What is being asked: Your task is to give the listing below back word for word, pictures excluded.

-------- Information provided --------

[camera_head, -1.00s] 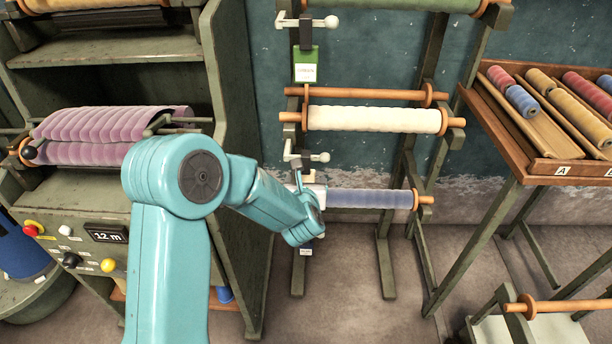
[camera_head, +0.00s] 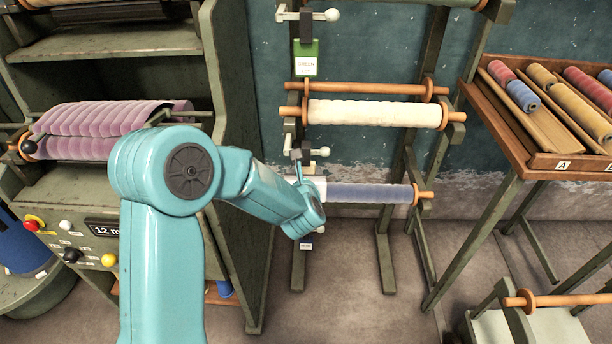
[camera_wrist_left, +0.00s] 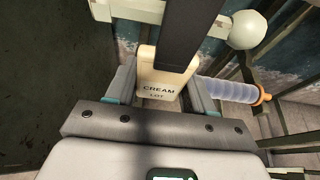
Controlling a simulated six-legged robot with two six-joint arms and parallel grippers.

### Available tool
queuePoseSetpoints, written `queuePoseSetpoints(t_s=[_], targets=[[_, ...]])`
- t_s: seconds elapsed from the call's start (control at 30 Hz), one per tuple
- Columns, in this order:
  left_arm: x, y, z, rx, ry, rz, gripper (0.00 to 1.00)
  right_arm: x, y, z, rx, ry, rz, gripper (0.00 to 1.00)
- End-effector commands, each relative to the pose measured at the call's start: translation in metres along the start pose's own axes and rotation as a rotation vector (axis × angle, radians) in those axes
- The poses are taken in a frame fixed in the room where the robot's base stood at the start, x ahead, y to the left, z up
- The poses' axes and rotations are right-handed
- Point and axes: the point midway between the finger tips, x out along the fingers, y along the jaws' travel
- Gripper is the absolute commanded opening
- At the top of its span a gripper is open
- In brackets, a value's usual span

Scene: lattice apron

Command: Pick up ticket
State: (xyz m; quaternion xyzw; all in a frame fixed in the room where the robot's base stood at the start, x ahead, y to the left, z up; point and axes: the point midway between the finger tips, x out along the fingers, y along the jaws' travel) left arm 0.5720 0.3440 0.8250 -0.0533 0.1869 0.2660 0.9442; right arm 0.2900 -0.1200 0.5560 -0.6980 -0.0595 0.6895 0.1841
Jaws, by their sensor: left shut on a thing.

--------

Full output:
[camera_head, -1.00s] 
[camera_head, +0.00s] 
[camera_wrist_left, +0.00s] 
Controlling a simulated six-legged robot with two six-joint arms and parallel grippers.

### Available tool
queuePoseSetpoints, written `queuePoseSetpoints(t_s=[_], targets=[[_, ...]])`
- t_s: seconds elapsed from the call's start (control at 30 Hz), one per tuple
- Columns, in this order:
  left_arm: x, y, z, rx, ry, rz, gripper (0.00 to 1.00)
  right_arm: x, y, z, rx, ry, rz, gripper (0.00 to 1.00)
- End-effector commands, each relative to the pose measured at the call's start: translation in metres along the start pose's own axes and rotation as a rotation vector (axis × angle, radians) in those axes
- The poses are taken in a frame fixed in the room where the robot's base stood at the start, x ahead, y to the left, z up
- The poses' axes and rotations are right-handed
- Point and axes: the point midway between the finger tips, x out along the fingers, y along the jaws' travel
- Gripper is the absolute commanded opening
- At the top of its span a gripper is open
- In brackets, a value's usual span

Scene: lattice apron

Command: Pick up ticket
State: (xyz m; quaternion xyzw; all in a frame fixed in the room where the robot's base stood at the start, x ahead, y to the left, z up; point and axes: the point midway between the finger tips, x out along the fingers, y along the jaws' travel) left arm 0.5720 0.3440 0.8250 -0.0533 0.1869 0.2660 0.9442; right arm 0.2900 -0.1200 0.5560 -0.6980 -0.0595 0.6895 0.1841
Jaws, by their sensor: left shut on a thing.

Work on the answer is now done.